Address to Scotch College by Shane Maloney
When I first received an enquiry about my availability to come and talk at this school, I was naturally reluctant. After all, this school has little to recommend it in the eyes of the wider community. Historically it has been simply a machine for the transmission of inherited privilege. (At the height of the Great Depression, for example, when many Australian families hardly knew where their next meal was coming from, Scotch College was the largest private school in the British Empire).
It is a place where boys from middle class backgrounds are sent to improve their material prospects and to reproduce the values of their class, or where the boys of insecure parents are sent to fulfil the distorted ambitions of their fathers.
When I think of Scotch College, what comes immediately to mind are the values and actions of its most prominent Old Boys. I think of the scene I saw on television after Scotch Old Boy Jeff Kennett used his power and his philosophy to close down the only high school in the state specifically dedicated to the education of young Aboriginal people. How students from that school came here and stood at the gates and how your Principal went out and told them to go away.
I think of your old boy, David Kemp, the federal education minister, giving millions of dollars of public money to enhance the marketability of schools like this one justifying his actions with statistics and arguments that he refuses to apply to the needs of the 70% of Australian families who CHOOSE to educate their children in the democratic and equitable environment of government schools.
I think, too, of the newspaper reports of the violent behaviour of some of your students and the quick readiness with which these boys were defended and excused in the courts by their adult class allies.
For these reasons, I was initially reluctant to come here. On the other hand, I thought 'Well, all this is hardly the fault of the current crop of students'.
It is not your fault, after all, that your families decided to institutionalise you.
It is not your fault that your mothers and fathers elected to place you in the emotionally distorting and educationally deficient environment of an all-boys school.
It is not your fault that your parents lacked sufficient confidence in your personal maturity and ability to respond to the opportunities offered by government school education, and Australia has one of the best systems in the world, by the way, despite the relentless propaganda to the contrary by the vested interest of the private school lobby.
Right now, you are the victims.
Later, of course, society will be your victim, and will suffer from the attitudes with which you are indoctrinated here.
But who knows?
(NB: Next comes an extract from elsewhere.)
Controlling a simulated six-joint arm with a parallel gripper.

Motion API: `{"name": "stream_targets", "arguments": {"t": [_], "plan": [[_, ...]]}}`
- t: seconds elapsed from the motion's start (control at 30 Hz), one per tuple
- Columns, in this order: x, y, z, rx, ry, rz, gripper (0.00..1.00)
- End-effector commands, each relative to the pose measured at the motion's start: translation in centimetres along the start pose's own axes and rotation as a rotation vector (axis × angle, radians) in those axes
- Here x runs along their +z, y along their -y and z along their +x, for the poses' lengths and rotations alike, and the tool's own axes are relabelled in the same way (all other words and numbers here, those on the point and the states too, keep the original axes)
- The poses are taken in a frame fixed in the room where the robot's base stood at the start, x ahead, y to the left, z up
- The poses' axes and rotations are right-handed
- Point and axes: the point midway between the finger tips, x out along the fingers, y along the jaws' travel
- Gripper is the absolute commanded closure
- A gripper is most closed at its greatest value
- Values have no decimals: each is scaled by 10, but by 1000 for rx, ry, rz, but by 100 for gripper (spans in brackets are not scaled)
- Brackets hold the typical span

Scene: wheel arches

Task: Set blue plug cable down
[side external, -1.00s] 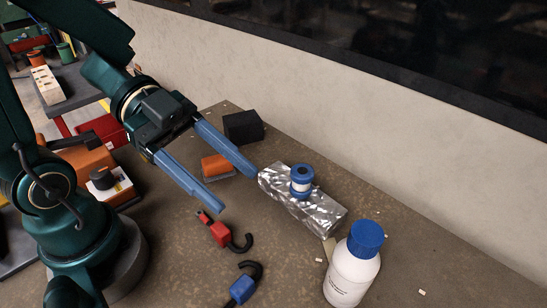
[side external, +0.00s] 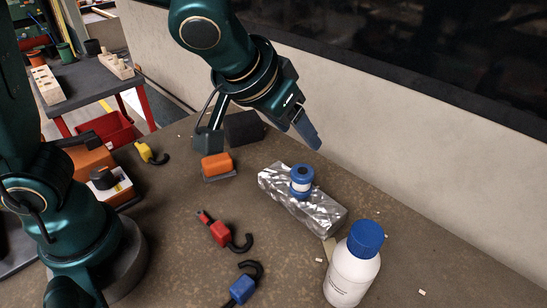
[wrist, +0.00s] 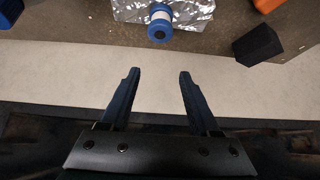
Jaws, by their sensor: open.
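The blue plug cable (side external: 242,289) lies on the brown worktop at the bottom of the side view, its short black cable curling up behind the blue body. It is not visible in the wrist view. My gripper (side external: 304,130) is high at the back, near the wall and well away from the blue plug. In the wrist view my gripper (wrist: 156,73) has its two fingers wide apart with nothing between them. A red plug cable (side external: 220,234) and a yellow plug cable (side external: 146,152) lie apart on the worktop.
A foil-wrapped block (side external: 325,213) carries a blue-and-white spool (side external: 301,181). A white bottle with a blue cap (side external: 351,276) stands at the right. An orange block (side external: 217,166) and a black block (side external: 244,127) sit toward the back. The pale wall (side external: 430,180) borders the worktop.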

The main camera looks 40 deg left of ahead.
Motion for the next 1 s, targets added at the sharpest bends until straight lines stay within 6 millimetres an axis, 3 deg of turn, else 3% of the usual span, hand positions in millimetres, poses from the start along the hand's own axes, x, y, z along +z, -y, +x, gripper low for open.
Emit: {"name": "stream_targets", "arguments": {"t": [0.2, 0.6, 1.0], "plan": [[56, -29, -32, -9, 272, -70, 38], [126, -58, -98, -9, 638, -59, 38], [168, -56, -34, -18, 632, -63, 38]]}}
Just as prison does not always break the spirit of all who are incarcerated there, perhaps you will not turn out to be a burden to society.
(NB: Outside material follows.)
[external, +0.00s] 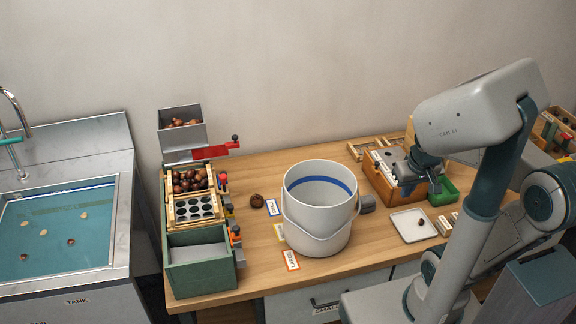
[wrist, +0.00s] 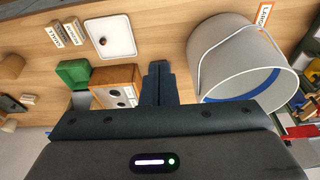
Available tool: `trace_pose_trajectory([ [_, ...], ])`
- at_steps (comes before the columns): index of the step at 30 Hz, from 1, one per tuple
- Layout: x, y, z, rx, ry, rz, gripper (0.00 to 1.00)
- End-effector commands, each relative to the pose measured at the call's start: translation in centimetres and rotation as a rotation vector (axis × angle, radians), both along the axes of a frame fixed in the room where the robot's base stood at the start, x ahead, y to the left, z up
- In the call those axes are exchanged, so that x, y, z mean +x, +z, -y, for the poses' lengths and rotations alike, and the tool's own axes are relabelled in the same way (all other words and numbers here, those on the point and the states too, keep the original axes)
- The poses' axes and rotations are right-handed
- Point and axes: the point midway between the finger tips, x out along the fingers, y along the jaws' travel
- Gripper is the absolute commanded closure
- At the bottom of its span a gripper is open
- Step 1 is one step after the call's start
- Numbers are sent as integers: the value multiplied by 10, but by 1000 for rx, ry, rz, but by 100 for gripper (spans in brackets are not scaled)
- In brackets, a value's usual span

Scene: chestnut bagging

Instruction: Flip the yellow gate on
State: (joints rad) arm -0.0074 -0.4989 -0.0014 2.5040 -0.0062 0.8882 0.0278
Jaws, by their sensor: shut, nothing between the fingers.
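The sorter (external: 190,245) stands at the left end of the table, with a chestnut-filled hopper and a holed plate above a green bin. Small coloured levers line its right side. A small yellowish part (external: 228,211) among them may be the yellow gate; it is too small to tell its position. My gripper (external: 436,186) is at the right of the table, above the wooden box (external: 388,187), far from the sorter. In the wrist view its fingers (wrist: 157,70) are together and empty, beside the wooden box (wrist: 118,74).
A white bucket (external: 318,235) stands mid-table between my gripper and the sorter. A white tray (external: 408,228) and green box (external: 444,192) are at the right. Small label cards and a chestnut (external: 257,200) lie left of the bucket. A sink (external: 60,230) is far left.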

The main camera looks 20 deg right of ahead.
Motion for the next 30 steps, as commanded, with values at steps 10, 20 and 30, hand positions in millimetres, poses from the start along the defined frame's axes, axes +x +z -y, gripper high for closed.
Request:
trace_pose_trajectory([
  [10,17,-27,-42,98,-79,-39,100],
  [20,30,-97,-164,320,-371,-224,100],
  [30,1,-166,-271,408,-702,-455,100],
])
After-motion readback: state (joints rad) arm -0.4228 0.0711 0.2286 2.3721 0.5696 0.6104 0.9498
Perhaps when you leave here, some of you will even manage to contribute to the wellbeing of this country.
I certainly hope so.
But just to hedge my bets, I will be donating part of my fee today to the campaign for public education.
Good luck with your studies and thanks for having me.
Shane Maloney writes on his website:
SCOTCH COLLEGE SPEECH
Over the last few days, I have received a minor avalanche of queries about some remarks I made to students at Melbourne's exclusive boys school Scotch College in 2001. For some reason, there has been a sudden upsurge of interest in this speech and a copy is circulating widely. Even the media has taken an interest and quite a few people have contacted me seeking confirmation of my authorship.
What I can confirm is this - In August 2001 I accepted a professional engagement to speak to a group of about 250 Year 11 students as part of a week of literary activities and author workshops at Scotch College. At the conclusion of my session, I presented the students with a view of their institution which they were unlikely to have heard either from their teachers, their peers or their parents. The words I used were not minced.
I sent a copy to some friends who are active in public education with no immediate plans to disseminate it any further.
The version which I have been recently sent for verification is the one I wrote. Other versions may exist but if so I haven't seen them. I do not know who wrote the introductory remarks setting the context - they are mostly accurate. My only reservations concern my description as an 'outspoken public education activist'. I am certainly a supporter of public education, but to describe me as an activist is to overstate my role. It is also a disservice to the many true activists who volunteer a huge amount of their time, skills and energy to defending our schools and promoting the benefits to our children of an adequately resourced, free, universal and secular public education system.
Given the sudden net-flurry of interest, I have been asked to write an opinion piece for the (Melbourne) Age newspaper. This should appear in about a week or so.